No matter how independent or brainy the lyric-mezzo-turned-dramatic-soprano may seem, she had undeniable mentors and continues to put herself in their hands. The latest, MCO’s Peter Hemmings, “can take credit for the bold idea that I should sing Salome”--quite a gamble, since the role asks for vocal heft and sustaining power. He heard her in some Berg songs “and on the spot it occurred to him.”


Earlier, James Levine acted as Ewing’s guru. “It was 1970 when Jimmy lugged a bunch of scores into a studio, including ‘Carmen,’ which he set down in front of me,” she says, laughing at the image. “I learned it in two weeks. But no one ever could agree on how to categorize my voice.

“How could they? A voice must first reach maturity,” says the 39-year old experimenter. “Besides, I’m a singer No. 1, and for such a person no category is locked in place. As one learns to negotiate the vocal line, one finds new resources.”

For Ewing, such classifications do not take into account the fact that opera must unify music and drama. “How I sing a role affects how I act it,” she says, “and vice versa. But to dare to live the drama and sing it at the same time requires a sound technique.”

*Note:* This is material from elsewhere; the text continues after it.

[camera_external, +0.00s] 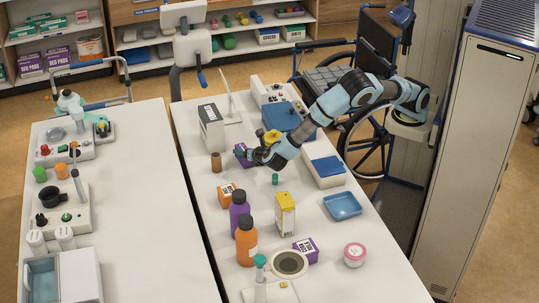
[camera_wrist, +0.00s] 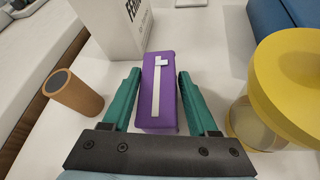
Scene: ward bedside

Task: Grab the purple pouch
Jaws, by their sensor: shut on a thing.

She might have added to the list a lively imagination. For the singing actress shares nothing with a past generation that went in for stock histrionics “or allowed the text to seem silly and ridiculous.”

Her Salome, seen here two years ago, made its impact through stillness. She eschewed the fanciful prancing that others try on, like so many veils. At key moments she stood stock still, her huge eyes eerily transfixed on the prophet Jokanaan, an inner maelstrom barely contained.

“Salome’s sexual obsession, particularly with her virginity, is very twisted,” says Ewing, who bares all in this production. “The G-string idea was no good because it is vulgar and tawdry. The dance (of the Seven Veils) is not a strip tease. Nudity for Salome is utterly honest. The dance is an expression of herself. Just the way (Richard) Ellmann explains it in his biography of Oscar Wilde. Repulsive things have a strange magnetism and a strong link with sexuality in Herod’s madly decadent world. Look at what Salome says when she first sees Jokanaan: ‘Er ist schrecklich’ (He is terrible).


“The ugly becomes the beautiful to her. And the more she attacks him the more aroused she becomes. I don’t want to purify what is so primitively neurotic and make it seem spiritual. It isn’t.”

Curiously, the singer would never have attempted Salome had she stayed one of Levine’s protegees at the Met, or so she believes. But all that is a moot point since Ewing walked out of her contracts there two years ago because of a disagreement with Levine. She says Levine reneged on a verbal agreement to give her the telecast performance of “Carmen,” He denies having made the promise.

Her Carmen--a complex, moody character--was so removed from the rose-in-teeth cliche that it stirred much controversy in New York, dividing critical and public opinion. With Hall as director she first did the role at the 800-seat theater in Glyndebourne, where the same concept was well received. Now she will get a new production at the Royal Opera, Covent Garden next season.

Meanwhile, dropping the Met has not cut into her career. In fact, New York’s loss has become Los Angeles’ gain. And even though two of the significant men in her life are gone--Maria Ewing keeps pushing for artistic excellence.

“What’s most important to me--high standards and loyalty--is here. It’s a myth that everything good happens at the Met. There are only so many singers and they can’t be in all places. Making the right choice, in this case, is easy.”